Nicholas Valentino, the Donald R. Kinder Collegiate Professor of Political Science and Research Professor in the Center for Political Studies at the University of Michigan, is among the 252 leaders chosen for the 2026 class of the American Academy of Arts and Sciences.
Nicholas Valentino currently serves as a PI of the American National Election Studies (ANES). He was President of the International Society for Political Psychology from 2019-2020 and has served on the American National Election Studies Board since 2010, becoming Associate PI in 2018.
Valentino specializes in political psychological approaches to understanding public opinion formation, socialization, information seeking, and electoral participation. His work employs experimental methods, surveys, and content analyses of political communication. The research has focused on the intersecting roles of racial attitudes and public emotions, especially the distinct power of anger versus fear. He has also written extensively on the causes and consequences of empathy for ethnic outgroups, the focus of his award-winning book with Cigdem Sirin and Jose Villalobos, Seeing Us in Them: Social Divisions and the Politics of Group Empathy (Cambridge University Press 2021, with Cigdem Sirin and Jose Villalobos).

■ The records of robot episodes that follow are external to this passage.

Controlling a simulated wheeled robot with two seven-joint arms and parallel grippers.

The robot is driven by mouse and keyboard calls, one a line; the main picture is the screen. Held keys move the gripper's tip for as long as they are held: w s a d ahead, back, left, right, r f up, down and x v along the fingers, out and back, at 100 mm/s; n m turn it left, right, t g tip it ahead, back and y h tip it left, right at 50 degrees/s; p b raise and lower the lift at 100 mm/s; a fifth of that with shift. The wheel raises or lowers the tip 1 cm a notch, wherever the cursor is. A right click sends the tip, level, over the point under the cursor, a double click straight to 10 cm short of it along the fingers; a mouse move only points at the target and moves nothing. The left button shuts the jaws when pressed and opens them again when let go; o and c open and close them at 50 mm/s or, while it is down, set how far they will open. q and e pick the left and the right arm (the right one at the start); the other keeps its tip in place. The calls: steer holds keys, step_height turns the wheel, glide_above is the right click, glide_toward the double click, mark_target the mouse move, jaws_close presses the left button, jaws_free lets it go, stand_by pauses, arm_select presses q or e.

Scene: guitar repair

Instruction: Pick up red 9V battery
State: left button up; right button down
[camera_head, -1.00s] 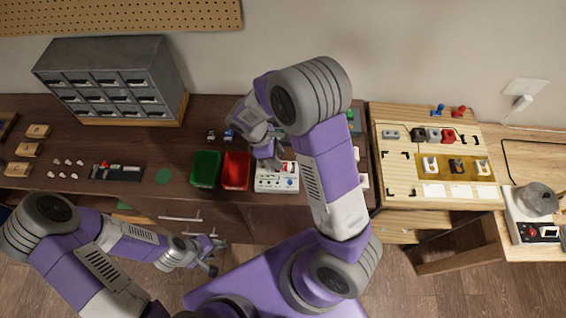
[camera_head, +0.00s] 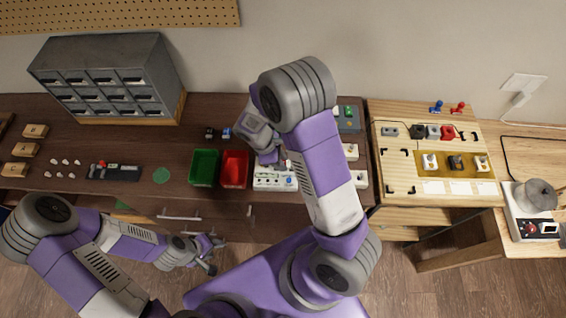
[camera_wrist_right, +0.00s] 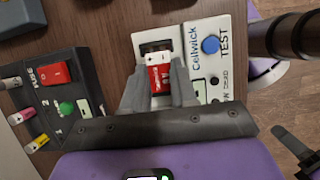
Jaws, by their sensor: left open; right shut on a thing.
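The red 9V battery (camera_wrist_right: 159,76), red with a white top band, sits between the fingers of my right gripper (camera_wrist_right: 160,84) in the right wrist view. The fingers are shut on its sides. It is at the slot of the white Cellwick tester (camera_wrist_right: 205,50); I cannot tell whether it is clear of the slot. In the head view my right gripper (camera_head: 272,157) is over the white tester (camera_head: 272,181), and the battery is hidden. My left gripper (camera_head: 213,256) is open and empty, in front of the bench.
A green bin (camera_head: 204,167) and a red bin (camera_head: 235,169) stand just left of the tester. A dark box with a red switch (camera_wrist_right: 56,73) is beside it in the wrist view. A light wooden table (camera_head: 424,200) with parts stands at the right.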

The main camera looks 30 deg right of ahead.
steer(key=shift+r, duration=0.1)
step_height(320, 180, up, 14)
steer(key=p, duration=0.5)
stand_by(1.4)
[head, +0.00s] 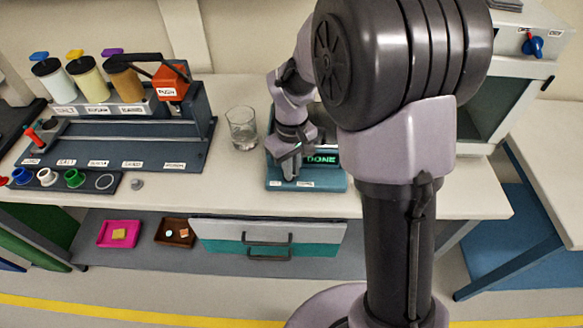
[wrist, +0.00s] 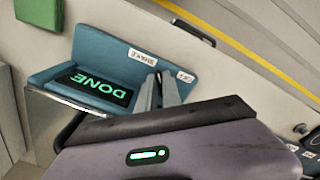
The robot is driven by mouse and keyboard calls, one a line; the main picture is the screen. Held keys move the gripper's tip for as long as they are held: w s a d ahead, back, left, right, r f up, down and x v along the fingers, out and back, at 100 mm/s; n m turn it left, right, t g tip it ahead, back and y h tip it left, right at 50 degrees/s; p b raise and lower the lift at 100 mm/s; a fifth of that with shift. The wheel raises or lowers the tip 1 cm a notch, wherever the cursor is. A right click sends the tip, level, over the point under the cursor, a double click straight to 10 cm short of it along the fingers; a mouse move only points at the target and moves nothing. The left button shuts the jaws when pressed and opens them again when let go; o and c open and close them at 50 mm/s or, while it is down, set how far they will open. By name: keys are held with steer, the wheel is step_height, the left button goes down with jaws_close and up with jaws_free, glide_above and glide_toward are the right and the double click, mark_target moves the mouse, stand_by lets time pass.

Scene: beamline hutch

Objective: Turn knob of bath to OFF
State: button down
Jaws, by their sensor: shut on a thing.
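The bath (head: 332,184) is a teal unit on the bench with a lit display reading DONE (head: 322,159). It also shows in the wrist view (wrist: 92,48), with two small white labels along its front edge. My gripper (head: 290,172) reaches down over the front left of the bath. In the wrist view my gripper (wrist: 159,82) has its two grey fingers close together between the two labels. It is shut on the knob, which the fingers hide. I cannot tell which label the knob points to.
A glass beaker (head: 242,128) stands left of the bath. A dark blue rack (head: 120,146) with a red lever and several bottles fills the bench's left. A white cabinet (head: 510,65) with a blue knob stands at the right. The bench front right is clear.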

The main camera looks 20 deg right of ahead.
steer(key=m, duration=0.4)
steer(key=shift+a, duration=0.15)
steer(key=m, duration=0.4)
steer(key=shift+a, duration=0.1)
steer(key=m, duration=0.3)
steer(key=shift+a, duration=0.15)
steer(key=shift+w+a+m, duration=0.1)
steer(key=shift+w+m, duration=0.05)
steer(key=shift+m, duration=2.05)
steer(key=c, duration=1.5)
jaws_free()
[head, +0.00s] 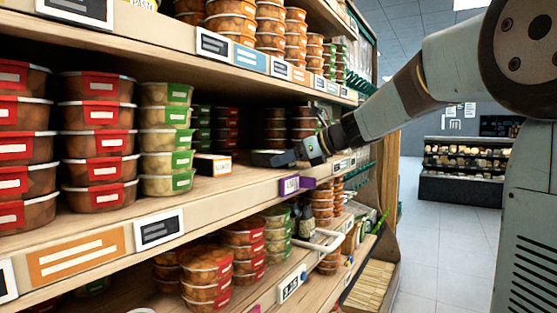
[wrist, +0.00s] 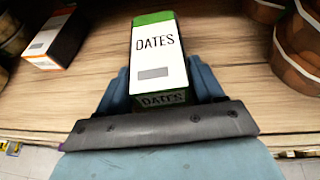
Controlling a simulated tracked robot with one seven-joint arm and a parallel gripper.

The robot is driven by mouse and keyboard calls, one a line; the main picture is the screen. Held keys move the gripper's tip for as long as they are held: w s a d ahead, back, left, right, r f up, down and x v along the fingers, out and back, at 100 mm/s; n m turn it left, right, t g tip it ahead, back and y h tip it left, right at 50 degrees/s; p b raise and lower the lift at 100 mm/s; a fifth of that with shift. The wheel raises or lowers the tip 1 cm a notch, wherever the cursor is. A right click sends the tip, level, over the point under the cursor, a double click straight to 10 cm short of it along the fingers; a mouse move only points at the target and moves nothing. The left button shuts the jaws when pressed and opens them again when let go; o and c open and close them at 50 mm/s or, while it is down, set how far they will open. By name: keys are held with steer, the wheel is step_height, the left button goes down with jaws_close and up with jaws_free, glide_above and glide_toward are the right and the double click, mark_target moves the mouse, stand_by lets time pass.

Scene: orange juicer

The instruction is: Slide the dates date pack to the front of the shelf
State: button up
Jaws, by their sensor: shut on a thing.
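The dates pack (wrist: 158,48) is a box with a white face lettered "DATES", a grey label patch and green ends. It lies on the wooden shelf (wrist: 255,112) between the two blue-grey fingers of my gripper (wrist: 163,80), which is shut on its sides. In the head view my gripper (head: 292,154) reaches in over the front edge of the middle shelf (head: 235,190). There I cannot clearly make out the pack, as the gripper hides it.
A white-and-black box with an orange edge (wrist: 55,42) stands left of the pack; it also shows in the head view (head: 212,164). Round tubs (wrist: 297,50) stand close on the right. Stacked tubs (head: 167,140) fill the shelf farther left. The shelf above is close overhead.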

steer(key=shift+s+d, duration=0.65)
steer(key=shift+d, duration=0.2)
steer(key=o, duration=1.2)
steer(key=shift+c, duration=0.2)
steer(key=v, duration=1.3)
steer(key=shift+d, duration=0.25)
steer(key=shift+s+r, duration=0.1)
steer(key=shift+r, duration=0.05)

Valentino has been previously recognized with the Rackham Distinguished Graduate Mentoring Award (University of Michigan, 2024), the Tronstein Award for Undergraduate Teaching in Political Science (University of Michigan, 2017), and the Erik H. Erikson Award for Early Career Research Achievement (International Society of Political Psychology, 2005).
Valentino is one of three scholars from the University of Michigan elected to the Academy this year, with Derek Peterson (History) and Rada Mihalcea (Computer Sciences).
The Academy, chartered in 1780, was established to recognize accomplished individuals and engage them in addressing the greatest challenges facing the young republic. The first members elected to the Academy include George Washington, who said – in his first annual message to Congress in 1790 – “Knowledge is in every country the surest basis of public happiness.”